DO THIS> Copy out every line of the records where the string "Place" occurs.

# MATERIAL TO PROCESS start

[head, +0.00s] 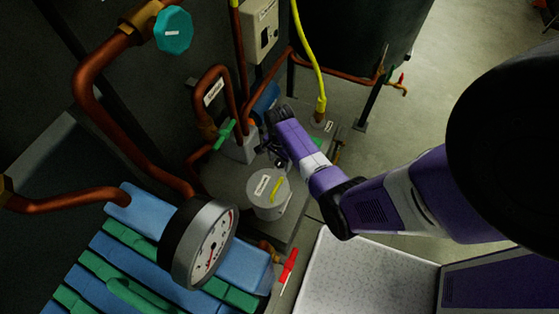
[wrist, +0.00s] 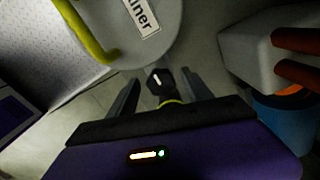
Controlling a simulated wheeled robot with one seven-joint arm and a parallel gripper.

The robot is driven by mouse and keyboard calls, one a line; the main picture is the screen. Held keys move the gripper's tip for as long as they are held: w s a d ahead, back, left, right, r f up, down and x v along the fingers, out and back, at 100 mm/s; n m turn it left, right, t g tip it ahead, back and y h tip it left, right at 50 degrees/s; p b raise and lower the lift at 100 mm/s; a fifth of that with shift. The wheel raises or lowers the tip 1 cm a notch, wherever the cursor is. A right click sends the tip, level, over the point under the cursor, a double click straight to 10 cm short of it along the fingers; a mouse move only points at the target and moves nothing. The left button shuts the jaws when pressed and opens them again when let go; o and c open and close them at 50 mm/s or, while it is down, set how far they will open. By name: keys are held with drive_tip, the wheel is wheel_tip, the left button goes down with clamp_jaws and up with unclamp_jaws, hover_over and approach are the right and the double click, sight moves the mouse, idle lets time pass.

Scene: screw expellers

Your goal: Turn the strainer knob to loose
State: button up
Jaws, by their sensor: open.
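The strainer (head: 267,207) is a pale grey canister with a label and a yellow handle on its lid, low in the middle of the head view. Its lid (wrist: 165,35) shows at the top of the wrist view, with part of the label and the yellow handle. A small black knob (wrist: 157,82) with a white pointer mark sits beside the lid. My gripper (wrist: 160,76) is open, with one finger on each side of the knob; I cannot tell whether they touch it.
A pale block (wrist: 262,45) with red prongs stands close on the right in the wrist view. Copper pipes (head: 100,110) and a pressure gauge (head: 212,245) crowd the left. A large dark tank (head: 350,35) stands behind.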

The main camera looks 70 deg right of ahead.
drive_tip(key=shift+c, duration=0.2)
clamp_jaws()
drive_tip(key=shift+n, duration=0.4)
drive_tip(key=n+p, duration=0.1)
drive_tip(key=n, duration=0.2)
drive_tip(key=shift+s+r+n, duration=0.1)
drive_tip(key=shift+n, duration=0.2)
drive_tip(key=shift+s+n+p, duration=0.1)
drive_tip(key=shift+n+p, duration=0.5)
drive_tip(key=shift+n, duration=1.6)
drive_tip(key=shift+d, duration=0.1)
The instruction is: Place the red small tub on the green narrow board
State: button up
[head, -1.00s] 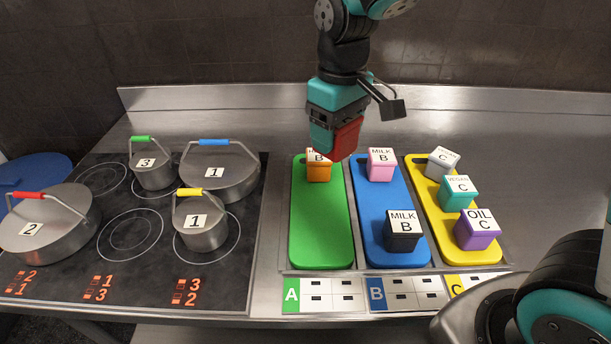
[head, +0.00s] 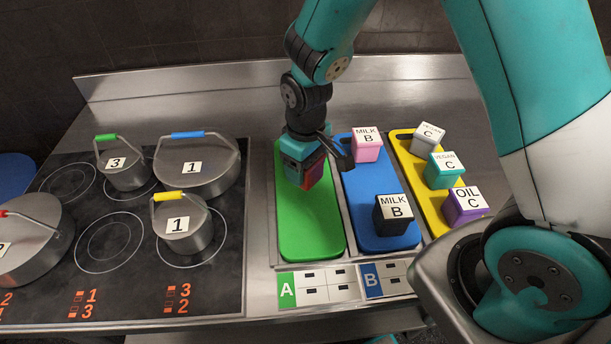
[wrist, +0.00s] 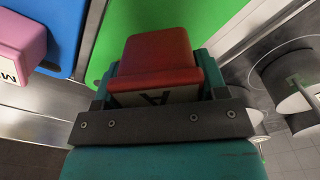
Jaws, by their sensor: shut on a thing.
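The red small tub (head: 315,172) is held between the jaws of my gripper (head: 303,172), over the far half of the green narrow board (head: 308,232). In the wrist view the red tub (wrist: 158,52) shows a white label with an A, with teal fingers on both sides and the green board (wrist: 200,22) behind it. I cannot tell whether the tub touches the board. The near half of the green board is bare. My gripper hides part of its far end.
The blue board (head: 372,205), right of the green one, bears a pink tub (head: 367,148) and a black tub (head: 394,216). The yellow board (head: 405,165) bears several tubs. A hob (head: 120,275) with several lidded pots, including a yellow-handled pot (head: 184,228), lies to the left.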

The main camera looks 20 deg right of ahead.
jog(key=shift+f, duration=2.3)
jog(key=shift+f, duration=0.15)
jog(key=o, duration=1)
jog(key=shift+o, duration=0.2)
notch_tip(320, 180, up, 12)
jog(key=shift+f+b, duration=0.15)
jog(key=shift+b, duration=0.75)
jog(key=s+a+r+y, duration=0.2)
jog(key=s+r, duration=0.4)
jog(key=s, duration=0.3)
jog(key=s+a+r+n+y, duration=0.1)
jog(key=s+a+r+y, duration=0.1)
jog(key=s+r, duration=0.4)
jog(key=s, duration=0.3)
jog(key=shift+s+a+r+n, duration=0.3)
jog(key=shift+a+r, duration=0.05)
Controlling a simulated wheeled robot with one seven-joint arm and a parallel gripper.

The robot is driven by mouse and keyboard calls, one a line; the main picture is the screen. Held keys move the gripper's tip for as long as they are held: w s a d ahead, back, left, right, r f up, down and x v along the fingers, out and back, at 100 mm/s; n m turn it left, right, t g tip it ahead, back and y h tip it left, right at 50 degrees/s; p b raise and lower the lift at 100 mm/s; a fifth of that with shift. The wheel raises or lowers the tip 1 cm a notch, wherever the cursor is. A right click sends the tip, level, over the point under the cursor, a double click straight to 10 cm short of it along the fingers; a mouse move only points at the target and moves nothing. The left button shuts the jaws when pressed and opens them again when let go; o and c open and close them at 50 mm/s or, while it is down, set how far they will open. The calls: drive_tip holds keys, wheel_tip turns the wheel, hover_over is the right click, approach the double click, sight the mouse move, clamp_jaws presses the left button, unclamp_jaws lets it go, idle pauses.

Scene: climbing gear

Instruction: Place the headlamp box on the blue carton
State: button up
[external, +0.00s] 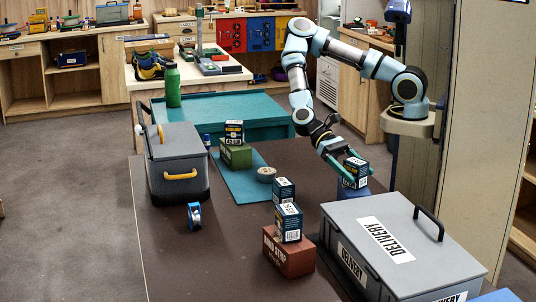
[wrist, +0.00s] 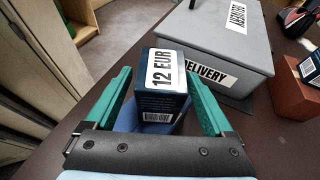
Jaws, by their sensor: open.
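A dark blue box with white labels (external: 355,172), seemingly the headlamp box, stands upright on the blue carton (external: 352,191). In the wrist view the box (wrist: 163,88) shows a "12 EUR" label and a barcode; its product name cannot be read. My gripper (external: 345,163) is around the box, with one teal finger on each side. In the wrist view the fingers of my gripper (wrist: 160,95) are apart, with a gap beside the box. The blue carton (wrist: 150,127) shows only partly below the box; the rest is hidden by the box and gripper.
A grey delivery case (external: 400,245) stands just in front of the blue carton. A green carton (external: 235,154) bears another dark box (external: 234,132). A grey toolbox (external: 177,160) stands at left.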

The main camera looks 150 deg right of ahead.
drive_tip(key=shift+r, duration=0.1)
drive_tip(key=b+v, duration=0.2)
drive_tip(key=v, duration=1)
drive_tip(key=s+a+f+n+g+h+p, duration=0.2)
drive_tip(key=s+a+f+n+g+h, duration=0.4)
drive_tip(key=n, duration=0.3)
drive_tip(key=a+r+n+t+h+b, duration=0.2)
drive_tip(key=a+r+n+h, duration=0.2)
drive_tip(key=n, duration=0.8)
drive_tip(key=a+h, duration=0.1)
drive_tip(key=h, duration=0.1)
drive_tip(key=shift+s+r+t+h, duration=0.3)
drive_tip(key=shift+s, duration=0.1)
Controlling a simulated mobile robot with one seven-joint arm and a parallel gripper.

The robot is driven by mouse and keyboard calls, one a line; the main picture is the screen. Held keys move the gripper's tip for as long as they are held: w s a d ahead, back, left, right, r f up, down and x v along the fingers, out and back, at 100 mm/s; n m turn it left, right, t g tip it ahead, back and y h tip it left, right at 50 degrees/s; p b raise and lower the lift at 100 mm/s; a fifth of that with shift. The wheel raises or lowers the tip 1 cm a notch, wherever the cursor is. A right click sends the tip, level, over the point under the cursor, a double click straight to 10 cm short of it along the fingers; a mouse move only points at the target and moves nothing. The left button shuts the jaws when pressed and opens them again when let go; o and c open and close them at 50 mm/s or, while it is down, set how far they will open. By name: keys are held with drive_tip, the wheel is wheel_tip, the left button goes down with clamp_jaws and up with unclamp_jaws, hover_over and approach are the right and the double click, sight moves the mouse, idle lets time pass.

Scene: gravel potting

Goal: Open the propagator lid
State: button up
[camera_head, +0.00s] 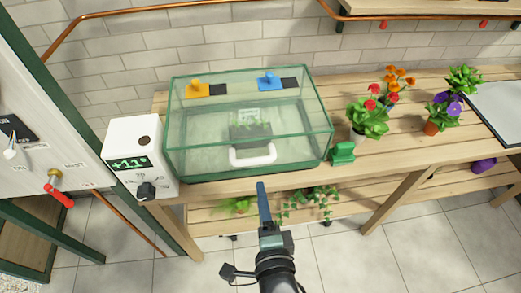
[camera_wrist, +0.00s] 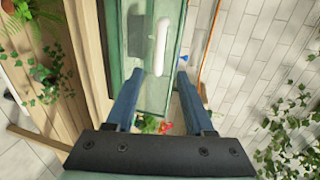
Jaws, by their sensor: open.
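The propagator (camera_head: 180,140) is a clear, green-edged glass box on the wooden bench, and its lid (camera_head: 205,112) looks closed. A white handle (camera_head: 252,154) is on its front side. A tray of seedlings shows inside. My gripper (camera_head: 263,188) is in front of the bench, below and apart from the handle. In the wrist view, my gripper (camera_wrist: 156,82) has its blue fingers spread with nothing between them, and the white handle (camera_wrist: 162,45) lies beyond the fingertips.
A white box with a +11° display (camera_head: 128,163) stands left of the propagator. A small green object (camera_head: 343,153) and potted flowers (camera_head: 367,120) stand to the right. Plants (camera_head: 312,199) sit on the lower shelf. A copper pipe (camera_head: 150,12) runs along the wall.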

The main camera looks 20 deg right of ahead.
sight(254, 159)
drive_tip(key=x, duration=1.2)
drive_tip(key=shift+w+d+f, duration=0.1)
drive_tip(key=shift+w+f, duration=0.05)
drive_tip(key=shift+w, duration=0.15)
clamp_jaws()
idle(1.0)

# MATERIAL TO PROCESS end

FINAL ANSWER>
The instruction is: Place the red small tub on the green narrow board
Instruction: Place the headlamp box on the blue carton

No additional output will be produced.